Alon Mishne, M.Sc. Thesis Seminar
Wednesday, 22.6.2011, 15:30
We present the PRIME tool which utilizes static specification mining techniques to extract useful specifications of library APIs from a large number of code fragments that use it, and then uses data mining techniques to aggregate the samples into use-cases and sort them according to popularity and complexity.
Programming is becoming more and more about using frameworks and libraries, with most of them designed to support a wide range of usage scenarios. Typically, a programmer only needs partial functionality from a library, and is required to navigate the extensive library interface (API) to find how to implement the desired functionality.

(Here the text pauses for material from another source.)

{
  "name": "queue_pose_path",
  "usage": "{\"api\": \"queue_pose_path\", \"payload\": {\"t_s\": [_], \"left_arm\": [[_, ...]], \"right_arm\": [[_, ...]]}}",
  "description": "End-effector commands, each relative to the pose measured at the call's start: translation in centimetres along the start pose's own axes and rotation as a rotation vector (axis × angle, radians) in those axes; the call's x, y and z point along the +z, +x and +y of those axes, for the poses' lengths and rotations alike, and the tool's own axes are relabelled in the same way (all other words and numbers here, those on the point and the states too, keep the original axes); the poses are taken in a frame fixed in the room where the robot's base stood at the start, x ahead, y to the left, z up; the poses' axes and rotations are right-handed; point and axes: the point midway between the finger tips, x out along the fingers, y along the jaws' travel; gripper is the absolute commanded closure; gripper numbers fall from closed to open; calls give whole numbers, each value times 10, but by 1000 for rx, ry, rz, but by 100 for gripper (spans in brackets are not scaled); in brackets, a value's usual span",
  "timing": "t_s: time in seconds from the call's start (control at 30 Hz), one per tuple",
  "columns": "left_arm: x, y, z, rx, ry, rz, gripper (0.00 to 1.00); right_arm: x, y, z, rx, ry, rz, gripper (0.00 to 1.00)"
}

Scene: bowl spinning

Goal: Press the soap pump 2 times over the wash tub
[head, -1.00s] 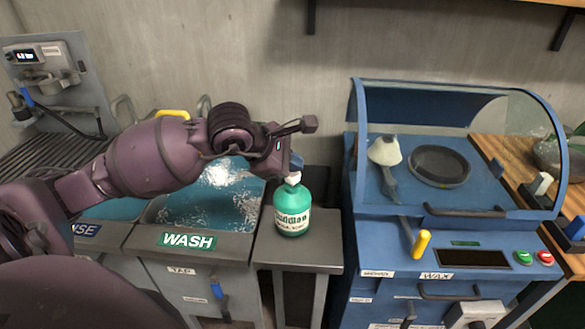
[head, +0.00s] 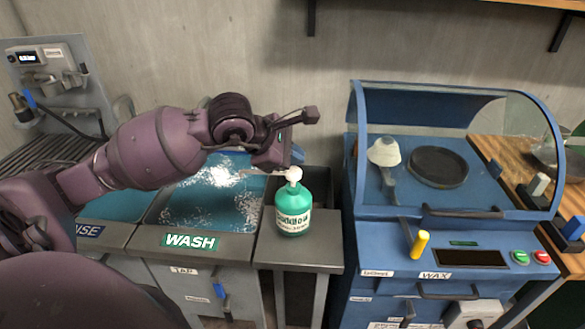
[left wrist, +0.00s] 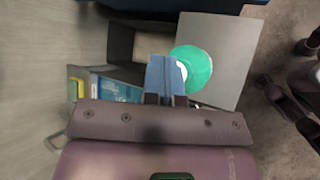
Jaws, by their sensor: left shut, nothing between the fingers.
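The green soap bottle (head: 293,210) stands upright on a grey stand (head: 320,254) to the right of the wash tub. Its white pump head (head: 294,174) shows on top. The wash tub (head: 212,200) holds foamy blue water behind the WASH label. My left gripper (head: 279,165) is shut and empty, just above and left of the pump head in the head view. In the left wrist view its blue fingers (left wrist: 164,76) lie together and partly cover the white pump top of the green bottle (left wrist: 198,66). I cannot tell whether they touch it. My right gripper is not in view.
A blue wax machine (head: 450,220) with a clear curved cover stands right of the stand; a pale bowl (head: 384,152) is inside it. The rinse tub (head: 118,206) is at the left. A wall is behind.

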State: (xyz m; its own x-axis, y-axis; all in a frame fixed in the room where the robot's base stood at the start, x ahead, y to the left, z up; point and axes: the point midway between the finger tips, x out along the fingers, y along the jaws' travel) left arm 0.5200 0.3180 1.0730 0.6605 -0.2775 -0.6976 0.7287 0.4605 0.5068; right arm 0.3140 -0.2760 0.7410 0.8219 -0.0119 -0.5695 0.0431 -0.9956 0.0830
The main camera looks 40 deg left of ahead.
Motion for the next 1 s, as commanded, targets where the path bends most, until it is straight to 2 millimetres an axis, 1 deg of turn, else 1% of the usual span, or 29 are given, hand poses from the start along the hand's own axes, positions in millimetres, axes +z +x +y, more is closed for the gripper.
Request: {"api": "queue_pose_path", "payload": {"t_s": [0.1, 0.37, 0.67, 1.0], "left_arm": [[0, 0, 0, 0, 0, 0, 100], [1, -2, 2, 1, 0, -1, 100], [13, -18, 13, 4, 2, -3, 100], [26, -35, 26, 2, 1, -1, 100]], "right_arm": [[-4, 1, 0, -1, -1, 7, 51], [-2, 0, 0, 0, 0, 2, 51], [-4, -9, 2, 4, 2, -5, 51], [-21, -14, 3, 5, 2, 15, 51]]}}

Instead of navigating the complicated library code and documentation, programmers often rely on code examples of client programs that use the library. Such code examples can be obtained from library documentation, from other programmers, or via a myriad of search engines and other online tools.
The availability of services such as Google Code Search exposes the programmer to a vast number of code examples. Making sense of these examples, however, can be an extremely challenging task. Code fragments using the API of interest may appear in slightly different contexts and are often interleaved with irrelevant code, making it hard for a programmer to tease out the relevant details. Furthermore, for a given code sample there is always the possibility its use of the API is erroneous or sub-optimal. These factors make it hard for a human to benefit from this vast amount of available information.
Using a combination of program analysis and machine learning techniques, PRIME mines library specifications from a large collection of client code using it, allowing programmers to write new code using the library, even when they are not familiar with it.